Ok… legit… at this point even I was like WTF just happened! But still, just to bring down the Marvel universe, I’d say same shit that happened in X-Men: Days Of Future Past… yea… weird shit!

Why does Lex Luthor blow up his assistant?

Yea I know… sucks! Should’ve been retarded Marvel fans and the critics panning this movie instead! P.s, I didn’t like Jesse Eisenberg as the bad L; he looked like The Joker’s and Mark Zuckerberg’s illegitimate offspring.

Why is Batman such a Batjerk?

Lol! Actually I think he’s more of a cheater than a jerk. But yea, I think he does break his rule… not directly, but indirectly? Go watch it again before being such an Avengerk! Also, maybe not as good as Christian Bale, but Batflek was pretty decent. actually, it doesn’t even matter, can’t see the face behind the mask anyway!

When is “Captain America: Civil War” out?

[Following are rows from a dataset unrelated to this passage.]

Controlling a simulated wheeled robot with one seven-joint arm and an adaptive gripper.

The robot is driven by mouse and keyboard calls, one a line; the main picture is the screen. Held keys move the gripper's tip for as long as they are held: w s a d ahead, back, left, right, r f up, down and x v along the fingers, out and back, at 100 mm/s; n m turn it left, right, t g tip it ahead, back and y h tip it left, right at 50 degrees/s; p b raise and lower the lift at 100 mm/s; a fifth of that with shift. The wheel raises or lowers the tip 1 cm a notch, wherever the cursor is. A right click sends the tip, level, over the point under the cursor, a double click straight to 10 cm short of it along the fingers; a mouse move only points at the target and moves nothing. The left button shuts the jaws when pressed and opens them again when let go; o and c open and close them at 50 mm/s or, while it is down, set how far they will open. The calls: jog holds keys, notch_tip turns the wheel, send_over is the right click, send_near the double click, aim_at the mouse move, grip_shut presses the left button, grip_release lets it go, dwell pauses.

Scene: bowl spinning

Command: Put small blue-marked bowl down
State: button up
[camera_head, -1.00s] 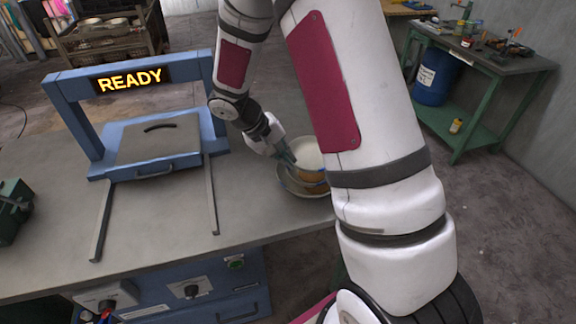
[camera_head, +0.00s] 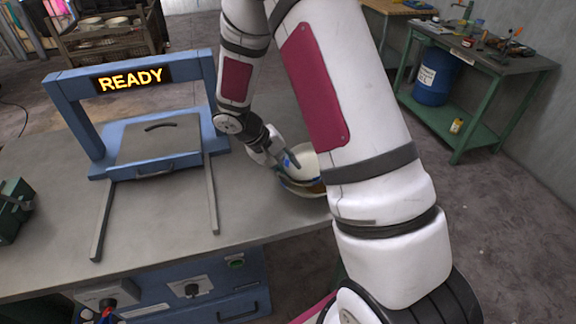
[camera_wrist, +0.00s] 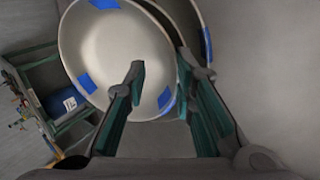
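The small blue-marked bowl (camera_wrist: 105,50) is pale inside with blue patches near its rim. In the wrist view its right rim lies between my two fingers. In the head view the bowl (camera_head: 306,162) is tilted over a second bowl (camera_head: 305,190), partly hidden by my arm. The second bowl's rim also shows in the wrist view (camera_wrist: 205,32), behind the right finger. My gripper (camera_wrist: 160,65) has its fingertips apart, the left one over the bowl's inside and the right one outside its wall. It also shows in the head view (camera_head: 287,162).
The bowls are on the grey table (camera_head: 255,205) near its right part. A blue frame (camera_head: 60,100) with a READY sign and a lidded box (camera_head: 158,138) stands to the left. A green side table (camera_head: 480,60) with a blue barrel (camera_head: 435,80) is beyond, right.

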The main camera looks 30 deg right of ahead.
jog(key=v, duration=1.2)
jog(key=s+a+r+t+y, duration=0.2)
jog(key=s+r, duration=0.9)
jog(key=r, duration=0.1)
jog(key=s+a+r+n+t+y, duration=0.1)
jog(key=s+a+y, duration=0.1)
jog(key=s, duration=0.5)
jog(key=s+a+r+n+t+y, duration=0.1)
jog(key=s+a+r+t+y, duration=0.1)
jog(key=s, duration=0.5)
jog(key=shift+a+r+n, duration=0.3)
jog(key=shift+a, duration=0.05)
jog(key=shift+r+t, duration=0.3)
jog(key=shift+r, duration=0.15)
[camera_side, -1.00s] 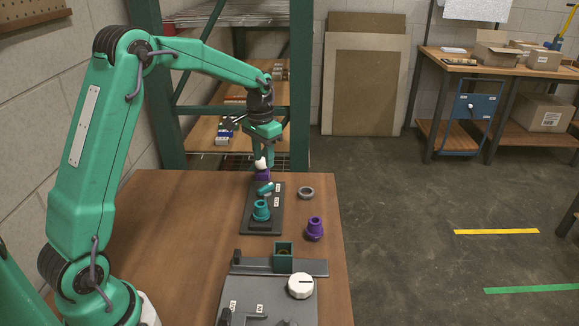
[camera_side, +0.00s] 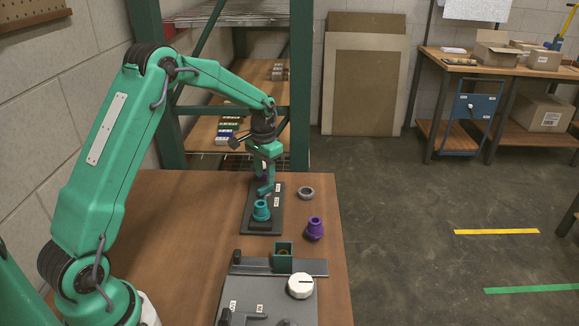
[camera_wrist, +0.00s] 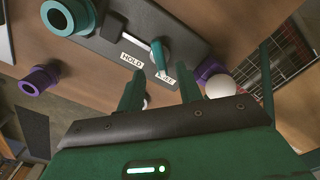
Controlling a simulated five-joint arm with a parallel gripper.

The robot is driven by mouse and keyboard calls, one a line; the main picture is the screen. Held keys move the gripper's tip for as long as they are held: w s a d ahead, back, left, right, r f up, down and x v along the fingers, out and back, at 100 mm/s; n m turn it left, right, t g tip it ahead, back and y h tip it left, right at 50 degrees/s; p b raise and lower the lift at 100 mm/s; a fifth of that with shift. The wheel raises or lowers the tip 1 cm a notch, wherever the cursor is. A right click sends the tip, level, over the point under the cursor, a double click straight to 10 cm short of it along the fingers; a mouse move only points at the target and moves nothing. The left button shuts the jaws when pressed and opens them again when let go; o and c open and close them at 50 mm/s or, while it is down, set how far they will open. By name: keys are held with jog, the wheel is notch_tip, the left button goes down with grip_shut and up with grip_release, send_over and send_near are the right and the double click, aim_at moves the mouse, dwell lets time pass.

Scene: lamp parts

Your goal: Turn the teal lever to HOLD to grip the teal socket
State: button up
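The teal socket (camera_side: 261,212) stands upright on a dark base plate (camera_side: 262,228); it also shows at the upper left of the wrist view (camera_wrist: 68,14). The teal lever (camera_wrist: 158,54) is on the same plate, its tip beside the FREE label (camera_wrist: 172,84) and away from the HOLD label (camera_wrist: 131,60). My gripper (camera_wrist: 160,88) is open and empty, its two fingers apart just short of the lever tip. In the side view my gripper (camera_side: 265,190) is low over the plate, behind the socket, and largely hides the lever.
A white bulb (camera_wrist: 220,87) and purple socket (camera_wrist: 208,69) are close beside my right finger in the wrist view. Another purple socket (camera_side: 314,229) and a grey ring (camera_side: 306,193) stand right of the plate.

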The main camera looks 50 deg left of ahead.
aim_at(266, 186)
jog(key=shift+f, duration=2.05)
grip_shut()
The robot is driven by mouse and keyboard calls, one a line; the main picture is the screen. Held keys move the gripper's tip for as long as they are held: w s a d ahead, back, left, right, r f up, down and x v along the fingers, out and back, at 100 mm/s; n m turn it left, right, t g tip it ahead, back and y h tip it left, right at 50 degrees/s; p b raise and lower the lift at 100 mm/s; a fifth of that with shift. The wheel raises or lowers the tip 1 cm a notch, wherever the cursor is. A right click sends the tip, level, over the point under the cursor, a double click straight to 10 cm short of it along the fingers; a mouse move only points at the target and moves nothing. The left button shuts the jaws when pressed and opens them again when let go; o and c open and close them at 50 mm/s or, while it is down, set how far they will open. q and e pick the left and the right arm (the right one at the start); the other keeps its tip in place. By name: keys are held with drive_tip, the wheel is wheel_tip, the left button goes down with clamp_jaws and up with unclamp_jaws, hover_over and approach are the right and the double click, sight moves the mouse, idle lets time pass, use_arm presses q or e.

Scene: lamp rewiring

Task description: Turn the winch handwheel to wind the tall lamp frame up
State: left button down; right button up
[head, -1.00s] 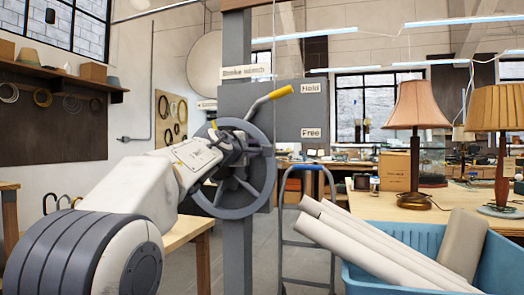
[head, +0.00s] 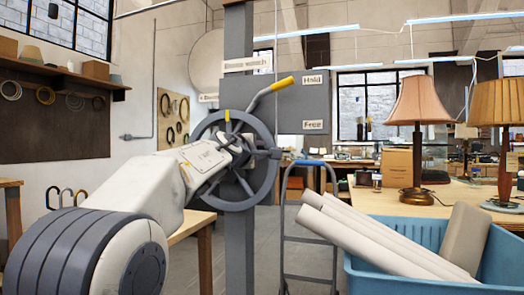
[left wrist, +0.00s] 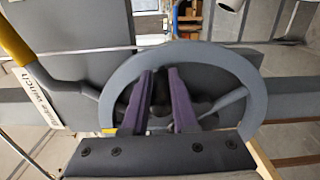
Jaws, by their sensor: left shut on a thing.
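The grey winch handwheel (head: 265,190) stands upright on a grey post, with a yellow mark near the top of its rim. My left gripper (head: 240,152) reaches in from the left and is shut on the handwheel near its middle; the exact part held is hidden. In the left wrist view, its two purple fingers (left wrist: 164,100) lie inside the rim of the wheel (left wrist: 240,75). The winch lever's yellow grip (head: 275,88) points up and right, toward the "Hold" label (head: 313,79) and above the "Free" label (head: 313,125). I cannot make out the tall lamp frame. My right gripper is out of view.
A blue bin (head: 400,285) with pale rolls (head: 365,235) stands at the lower right. Two shaded lamps (head: 418,110) stand on a bench behind it. A hand truck (head: 308,225) is right of the post. A wooden table (head: 190,225) is behind my left arm.

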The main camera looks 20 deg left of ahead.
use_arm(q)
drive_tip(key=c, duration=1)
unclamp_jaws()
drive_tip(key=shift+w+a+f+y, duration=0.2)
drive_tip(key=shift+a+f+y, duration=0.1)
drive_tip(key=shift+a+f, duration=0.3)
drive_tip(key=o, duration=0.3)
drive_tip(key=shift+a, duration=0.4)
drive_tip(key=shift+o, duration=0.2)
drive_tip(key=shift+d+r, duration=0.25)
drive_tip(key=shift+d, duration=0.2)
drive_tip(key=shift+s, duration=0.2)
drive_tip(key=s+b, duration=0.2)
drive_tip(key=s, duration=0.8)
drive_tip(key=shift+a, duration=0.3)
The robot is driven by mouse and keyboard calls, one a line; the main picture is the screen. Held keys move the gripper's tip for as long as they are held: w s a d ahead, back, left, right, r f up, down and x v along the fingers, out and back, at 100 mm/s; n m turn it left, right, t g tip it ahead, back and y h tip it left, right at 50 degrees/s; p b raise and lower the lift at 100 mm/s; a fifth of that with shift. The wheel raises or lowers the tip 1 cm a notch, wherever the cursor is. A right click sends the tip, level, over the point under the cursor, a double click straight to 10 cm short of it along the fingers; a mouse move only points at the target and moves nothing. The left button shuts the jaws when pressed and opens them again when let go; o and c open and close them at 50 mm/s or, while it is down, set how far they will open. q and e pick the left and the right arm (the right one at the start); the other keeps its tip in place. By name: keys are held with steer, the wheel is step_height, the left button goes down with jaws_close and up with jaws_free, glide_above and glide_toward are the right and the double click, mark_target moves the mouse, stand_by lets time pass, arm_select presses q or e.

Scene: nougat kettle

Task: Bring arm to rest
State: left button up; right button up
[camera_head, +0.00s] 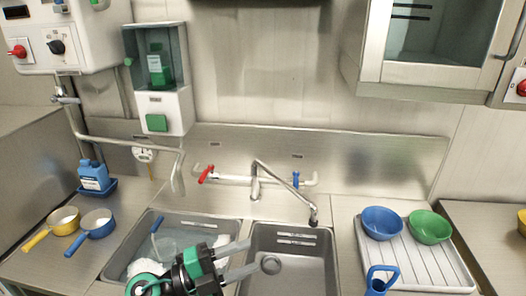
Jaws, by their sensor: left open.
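My left arm comes in at the bottom edge, and its black and green left gripper (252,254) is over the right part of the left sink basin (118,262), with its fingertips by the divider to the right basin. Its two grey fingers point right and are spread apart with nothing between them. The arm and gripper hide part of the left basin. My right gripper is not in view.
The right basin (300,262) looks empty below the faucet (278,178). A yellow pan (64,220), a blue pan (97,222) and a blue bottle (93,174) stand left. A drainboard (405,265) at right bears a blue bowl (382,222) and a green bowl (430,227).

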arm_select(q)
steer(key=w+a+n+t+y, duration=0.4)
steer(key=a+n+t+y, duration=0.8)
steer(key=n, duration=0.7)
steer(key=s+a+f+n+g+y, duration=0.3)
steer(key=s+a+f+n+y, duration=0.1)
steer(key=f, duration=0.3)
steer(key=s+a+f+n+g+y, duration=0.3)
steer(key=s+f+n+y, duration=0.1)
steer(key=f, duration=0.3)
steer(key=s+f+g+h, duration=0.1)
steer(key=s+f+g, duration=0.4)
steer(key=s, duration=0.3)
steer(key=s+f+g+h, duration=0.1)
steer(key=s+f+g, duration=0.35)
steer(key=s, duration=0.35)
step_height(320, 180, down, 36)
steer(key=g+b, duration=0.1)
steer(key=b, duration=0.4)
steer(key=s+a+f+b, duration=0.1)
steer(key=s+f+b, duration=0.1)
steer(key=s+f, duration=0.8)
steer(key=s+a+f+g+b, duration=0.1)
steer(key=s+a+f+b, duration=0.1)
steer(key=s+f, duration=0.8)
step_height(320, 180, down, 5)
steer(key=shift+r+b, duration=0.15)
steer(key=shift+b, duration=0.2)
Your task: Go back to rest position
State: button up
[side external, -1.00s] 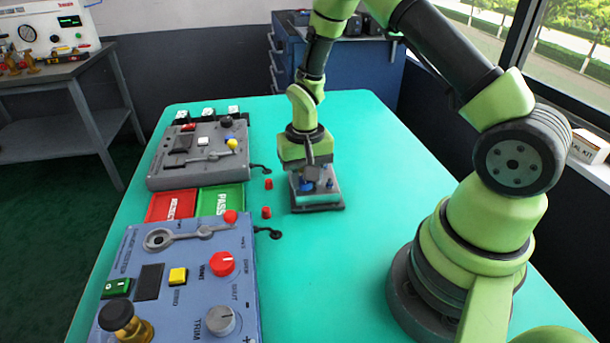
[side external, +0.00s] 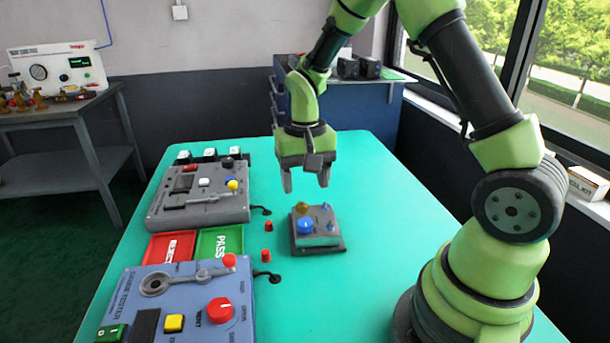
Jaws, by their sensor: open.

You mean Gay Boy Vs Tin Man?

And that’s not it! let me also pay homage to critics who thrive on negativity.

Michael Boner from Uncut describes BvS as “The substance of Snyder’s film is crude and unambiguous, lacking any ideological or emotional nuance. Hans Zimmer’s score is made of lead. Characters intone expository dialogue in a manner that suggests they are heavily constipated.” Well, there’s enough english and lack of thought in that to suggest that the reviewer was more constipated himself.

And Joe Morgenstern in Wall Street Journal, “The Incredibles without the fun.” Oh I’m sorry, did you miss Captain America and Iron Man playing with Thor’s hammer, or Deadpool ejaculating?

Wait… there’s more. Alex Abad-Santos shits on, “A stink bucket of disappointment, a sad and unnecessary PG-13 orphan fight that director Zack Snyder believes is an homage to DC Comics’ most iconic heroes, but is more along the lines of a home invasion perpetrated on comic book culture.” Firstly, correct English please: it’s “is a homage,” and not “an homage.” Secondly, I’ll be following what you have to say on Marvel’s orphan fight a.k.a Civil War!

To the critics of Batman Vs Superman: Dawn Of Justice, stop getting high on Kryptonite and shove a couple of rotten tomatoes down your throat to keep your mouths shut; and to the people who haven’t seen BvS yet, go watch it!